-- Given data start --
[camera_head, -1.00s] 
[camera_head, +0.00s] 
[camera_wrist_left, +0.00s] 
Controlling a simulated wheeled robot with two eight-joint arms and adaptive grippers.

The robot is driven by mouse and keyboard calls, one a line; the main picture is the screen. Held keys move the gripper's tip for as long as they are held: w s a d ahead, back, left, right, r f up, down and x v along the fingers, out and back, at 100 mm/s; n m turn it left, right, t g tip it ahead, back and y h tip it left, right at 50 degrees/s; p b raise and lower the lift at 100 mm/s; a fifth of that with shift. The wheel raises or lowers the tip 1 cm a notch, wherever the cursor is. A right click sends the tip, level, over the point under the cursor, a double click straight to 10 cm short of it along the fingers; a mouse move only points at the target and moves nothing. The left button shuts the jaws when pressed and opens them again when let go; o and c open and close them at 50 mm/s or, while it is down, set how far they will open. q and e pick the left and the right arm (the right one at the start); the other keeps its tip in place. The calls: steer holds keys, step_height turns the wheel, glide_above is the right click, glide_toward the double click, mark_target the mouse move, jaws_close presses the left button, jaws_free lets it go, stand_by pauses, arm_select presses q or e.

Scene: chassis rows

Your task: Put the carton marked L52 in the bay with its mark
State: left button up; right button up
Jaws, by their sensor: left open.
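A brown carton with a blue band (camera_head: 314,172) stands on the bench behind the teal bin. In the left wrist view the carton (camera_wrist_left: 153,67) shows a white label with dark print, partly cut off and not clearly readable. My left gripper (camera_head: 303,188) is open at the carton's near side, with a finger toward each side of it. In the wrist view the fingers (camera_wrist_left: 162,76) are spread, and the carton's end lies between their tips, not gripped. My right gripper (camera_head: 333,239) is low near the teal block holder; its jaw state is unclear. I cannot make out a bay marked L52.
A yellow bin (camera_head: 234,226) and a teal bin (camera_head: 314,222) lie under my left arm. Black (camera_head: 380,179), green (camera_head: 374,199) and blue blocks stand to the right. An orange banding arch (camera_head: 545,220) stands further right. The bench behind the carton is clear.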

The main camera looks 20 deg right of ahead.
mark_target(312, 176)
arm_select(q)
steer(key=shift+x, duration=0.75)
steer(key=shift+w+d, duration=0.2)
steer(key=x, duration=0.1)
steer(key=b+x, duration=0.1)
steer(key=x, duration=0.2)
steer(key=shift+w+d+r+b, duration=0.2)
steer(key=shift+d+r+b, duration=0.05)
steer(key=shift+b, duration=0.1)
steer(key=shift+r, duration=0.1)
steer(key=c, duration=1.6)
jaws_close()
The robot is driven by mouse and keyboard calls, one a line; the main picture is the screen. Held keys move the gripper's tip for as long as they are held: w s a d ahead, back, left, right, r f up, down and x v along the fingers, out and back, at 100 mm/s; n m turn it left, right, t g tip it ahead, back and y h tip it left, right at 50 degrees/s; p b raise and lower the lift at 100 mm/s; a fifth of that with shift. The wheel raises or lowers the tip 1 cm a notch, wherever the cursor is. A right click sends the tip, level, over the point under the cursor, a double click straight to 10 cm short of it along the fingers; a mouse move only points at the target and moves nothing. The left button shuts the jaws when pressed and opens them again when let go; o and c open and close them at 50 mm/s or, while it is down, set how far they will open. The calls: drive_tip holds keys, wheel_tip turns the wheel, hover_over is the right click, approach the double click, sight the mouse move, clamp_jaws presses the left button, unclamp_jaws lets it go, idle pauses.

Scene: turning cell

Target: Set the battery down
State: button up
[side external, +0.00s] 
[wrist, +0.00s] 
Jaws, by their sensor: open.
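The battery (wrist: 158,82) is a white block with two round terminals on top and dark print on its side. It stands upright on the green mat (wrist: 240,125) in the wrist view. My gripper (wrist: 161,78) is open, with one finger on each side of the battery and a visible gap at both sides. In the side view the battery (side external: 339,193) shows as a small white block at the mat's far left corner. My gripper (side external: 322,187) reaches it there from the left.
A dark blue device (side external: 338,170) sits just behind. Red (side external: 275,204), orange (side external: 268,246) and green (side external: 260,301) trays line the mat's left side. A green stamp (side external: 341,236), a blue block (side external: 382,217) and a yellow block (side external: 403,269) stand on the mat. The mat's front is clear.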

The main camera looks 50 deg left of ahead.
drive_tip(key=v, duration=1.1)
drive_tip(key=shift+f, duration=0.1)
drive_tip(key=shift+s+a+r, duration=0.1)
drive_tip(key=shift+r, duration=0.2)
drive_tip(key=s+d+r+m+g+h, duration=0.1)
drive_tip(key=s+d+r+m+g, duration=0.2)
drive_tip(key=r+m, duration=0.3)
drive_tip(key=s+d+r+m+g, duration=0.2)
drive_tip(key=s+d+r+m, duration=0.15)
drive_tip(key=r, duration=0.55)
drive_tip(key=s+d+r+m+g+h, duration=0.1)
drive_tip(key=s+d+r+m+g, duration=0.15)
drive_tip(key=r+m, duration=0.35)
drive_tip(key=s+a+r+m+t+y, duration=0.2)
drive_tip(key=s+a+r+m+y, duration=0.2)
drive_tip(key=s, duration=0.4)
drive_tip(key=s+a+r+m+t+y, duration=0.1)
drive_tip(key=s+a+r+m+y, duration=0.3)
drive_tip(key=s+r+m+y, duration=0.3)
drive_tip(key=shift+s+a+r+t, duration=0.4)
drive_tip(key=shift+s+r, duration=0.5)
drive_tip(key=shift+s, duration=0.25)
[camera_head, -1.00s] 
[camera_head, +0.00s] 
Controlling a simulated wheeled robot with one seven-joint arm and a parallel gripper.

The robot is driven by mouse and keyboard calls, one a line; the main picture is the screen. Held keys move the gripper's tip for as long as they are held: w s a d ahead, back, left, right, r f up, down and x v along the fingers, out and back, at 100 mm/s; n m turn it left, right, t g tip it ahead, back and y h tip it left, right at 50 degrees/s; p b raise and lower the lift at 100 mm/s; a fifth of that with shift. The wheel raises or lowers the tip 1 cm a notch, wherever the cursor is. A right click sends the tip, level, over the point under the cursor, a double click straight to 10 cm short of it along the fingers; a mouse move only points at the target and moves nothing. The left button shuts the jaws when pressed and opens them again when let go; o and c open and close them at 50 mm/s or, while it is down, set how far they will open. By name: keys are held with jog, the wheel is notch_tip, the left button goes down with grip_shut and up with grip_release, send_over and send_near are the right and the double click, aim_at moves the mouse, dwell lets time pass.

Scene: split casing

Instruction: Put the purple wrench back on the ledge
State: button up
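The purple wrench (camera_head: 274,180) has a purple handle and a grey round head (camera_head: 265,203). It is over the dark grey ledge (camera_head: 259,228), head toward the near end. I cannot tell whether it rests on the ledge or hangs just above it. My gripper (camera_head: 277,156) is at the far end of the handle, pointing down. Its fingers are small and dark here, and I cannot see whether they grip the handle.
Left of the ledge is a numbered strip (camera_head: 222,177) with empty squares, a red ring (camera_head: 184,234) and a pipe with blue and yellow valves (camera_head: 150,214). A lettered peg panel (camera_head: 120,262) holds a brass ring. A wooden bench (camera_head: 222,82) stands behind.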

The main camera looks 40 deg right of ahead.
-- Given data end --
Required task: Copy all the lines, exactly.

Written answer:
[camera_head, -1.00s] 
[camera_head, +0.00s] 
[camera_wrist_left, +0.00s] 
Controlling a simulated wheeled robot with two eight-joint arms and adaptive grippers.

The robot is driven by mouse and keyboard calls, one a line; the main picture is the screen. Held keys move the gripper's tip for as long as they are held: w s a d ahead, back, left, right, r f up, down and x v along the fingers, out and back, at 100 mm/s; n m turn it left, right, t g tip it ahead, back and y h tip it left, right at 50 degrees/s; p b raise and lower the lift at 100 mm/s; a fifth of that with shift. The wheel raises or lowers the tip 1 cm a notch, wherever the cursor is. A right click sends the tip, level, over the point under the cursor, a double click straight to 10 cm short of it along the fingers; a mouse move only points at the target and moves nothing. The left button shuts the jaws when pressed and opens them again when let go; o and c open and close them at 50 mm/s or, while it is down, set how far they will open. q and e pick the left and the right arm (the right one at the start); the other keeps its tip in place. The calls: steer holds keys, step_height turns the wheel, glide_above is the right click, glide_toward the double click, mark_target the mouse move, jaws_close presses the left button, jaws_free lets it go, stand_by pauses, arm_select presses q or e.

Scene: chassis rows

Your task: Put the carton marked L52 in the bay with its mark
State: left button up; right button up
Jaws, by their sensor: left open.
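A brown carton with a blue band (camera_head: 314,172) stands on the bench behind the teal bin. In the left wrist view the carton (camera_wrist_left: 153,67) shows a white label with dark print, partly cut off and not clearly readable. My left gripper (camera_head: 303,188) is open at the carton's near side, with a finger toward each side of it. In the wrist view the fingers (camera_wrist_left: 162,76) are spread, and the carton's end lies between their tips, not gripped. My right gripper (camera_head: 333,239) is low near the teal block holder; its jaw state is unclear. I cannot make out a bay marked L52.
A yellow bin (camera_head: 234,226) and a teal bin (camera_head: 314,222) lie under my left arm. Black (camera_head: 380,179), green (camera_head: 374,199) and blue blocks stand to the right. An orange banding arch (camera_head: 545,220) stands further right. The bench behind the carton is clear.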

The main camera looks 20 deg right of ahead.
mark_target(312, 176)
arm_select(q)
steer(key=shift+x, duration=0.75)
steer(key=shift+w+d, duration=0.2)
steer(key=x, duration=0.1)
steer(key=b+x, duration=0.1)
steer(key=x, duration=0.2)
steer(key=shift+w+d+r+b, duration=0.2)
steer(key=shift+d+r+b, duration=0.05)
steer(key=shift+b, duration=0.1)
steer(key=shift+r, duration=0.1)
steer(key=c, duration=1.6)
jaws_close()
The robot is driven by mouse and keyboard calls, one a line; the main picture is the screen. Held keys move the gripper's tip for as long as they are held: w s a d ahead, back, left, right, r f up, down and x v along the fingers, out and back, at 100 mm/s; n m turn it left, right, t g tip it ahead, back and y h tip it left, right at 50 degrees/s; p b raise and lower the lift at 100 mm/s; a fifth of that with shift. The wheel raises or lowers the tip 1 cm a notch, wherever the cursor is. A right click sends the tip, level, over the point under the cursor, a double click straight to 10 cm short of it along the fingers; a mouse move only points at the target and moves nothing. The left button shuts the jaws when pressed and opens them again when let go; o and c open and close them at 50 mm/s or, while it is down, set how far they will open. The calls: drive_tip holds keys, wheel_tip turns the wheel, hover_over is the right click, approach the double click, sight the mouse move, clamp_jaws presses the left button, unclamp_jaws lets it go, idle pauses.

Scene: turning cell

Target: Set the battery down
State: button up
[side external, +0.00s] 
[wrist, +0.00s] 
Jaws, by their sensor: open.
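The battery (wrist: 158,82) is a white block with two round terminals on top and dark print on its side. It stands upright on the green mat (wrist: 240,125) in the wrist view. My gripper (wrist: 161,78) is open, with one finger on each side of the battery and a visible gap at both sides. In the side view the battery (side external: 339,193) shows as a small white block at the mat's far left corner. My gripper (side external: 322,187) reaches it there from the left.
A dark blue device (side external: 338,170) sits just behind. Red (side external: 275,204), orange (side external: 268,246) and green (side external: 260,301) trays line the mat's left side. A green stamp (side external: 341,236), a blue block (side external: 382,217) and a yellow block (side external: 403,269) stand on the mat. The mat's front is clear.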

The main camera looks 50 deg left of ahead.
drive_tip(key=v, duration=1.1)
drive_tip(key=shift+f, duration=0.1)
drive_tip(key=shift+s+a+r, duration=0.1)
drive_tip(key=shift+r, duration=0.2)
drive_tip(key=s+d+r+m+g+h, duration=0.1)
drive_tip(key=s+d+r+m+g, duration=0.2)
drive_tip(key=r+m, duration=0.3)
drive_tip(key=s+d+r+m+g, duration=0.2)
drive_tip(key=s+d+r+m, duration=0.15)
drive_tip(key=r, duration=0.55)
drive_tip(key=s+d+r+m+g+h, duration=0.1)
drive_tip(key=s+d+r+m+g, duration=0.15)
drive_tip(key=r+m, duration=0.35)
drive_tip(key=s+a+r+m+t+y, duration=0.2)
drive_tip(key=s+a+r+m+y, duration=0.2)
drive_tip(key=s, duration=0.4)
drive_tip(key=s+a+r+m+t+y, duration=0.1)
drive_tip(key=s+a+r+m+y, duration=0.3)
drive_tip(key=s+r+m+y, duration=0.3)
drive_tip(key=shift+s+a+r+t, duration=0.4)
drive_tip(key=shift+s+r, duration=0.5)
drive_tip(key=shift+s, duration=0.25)
[camera_head, -1.00s] 
[camera_head, +0.00s] 
Controlling a simulated wheeled robot with one seven-joint arm and a parallel gripper.

The robot is driven by mouse and keyboard calls, one a line; the main picture is the screen. Held keys move the gripper's tip for as long as they are held: w s a d ahead, back, left, right, r f up, down and x v along the fingers, out and back, at 100 mm/s; n m turn it left, right, t g tip it ahead, back and y h tip it left, right at 50 degrees/s; p b raise and lower the lift at 100 mm/s; a fifth of that with shift. The wheel raises or lowers the tip 1 cm a notch, wherever the cursor is. A right click sends the tip, level, over the point under the cursor, a double click straight to 10 cm short of it along the fingers; a mouse move only points at the target and moves nothing. The left button shuts the jaws when pressed and opens them again when let go; o and c open and close them at 50 mm/s or, while it is down, set how far they will open. By name: keys are held with jog, the wheel is notch_tip, the left button goes down with grip_shut and up with grip_release, send_over and send_near are the right and the double click, aim_at moves the mouse, dwell lets time pass.

Scene: split casing

Instruction: Put the purple wrench back on the ledge
State: button up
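The purple wrench (camera_head: 274,180) has a purple handle and a grey round head (camera_head: 265,203). It is over the dark grey ledge (camera_head: 259,228), head toward the near end. I cannot tell whether it rests on the ledge or hangs just above it. My gripper (camera_head: 277,156) is at the far end of the handle, pointing down. Its fingers are small and dark here, and I cannot see whether they grip the handle.
Left of the ledge is a numbered strip (camera_head: 222,177) with empty squares, a red ring (camera_head: 184,234) and a pipe with blue and yellow valves (camera_head: 150,214). A lettered peg panel (camera_head: 120,262) holds a brass ring. A wooden bench (camera_head: 222,82) stands behind.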

The main camera looks 40 deg right of ahead.

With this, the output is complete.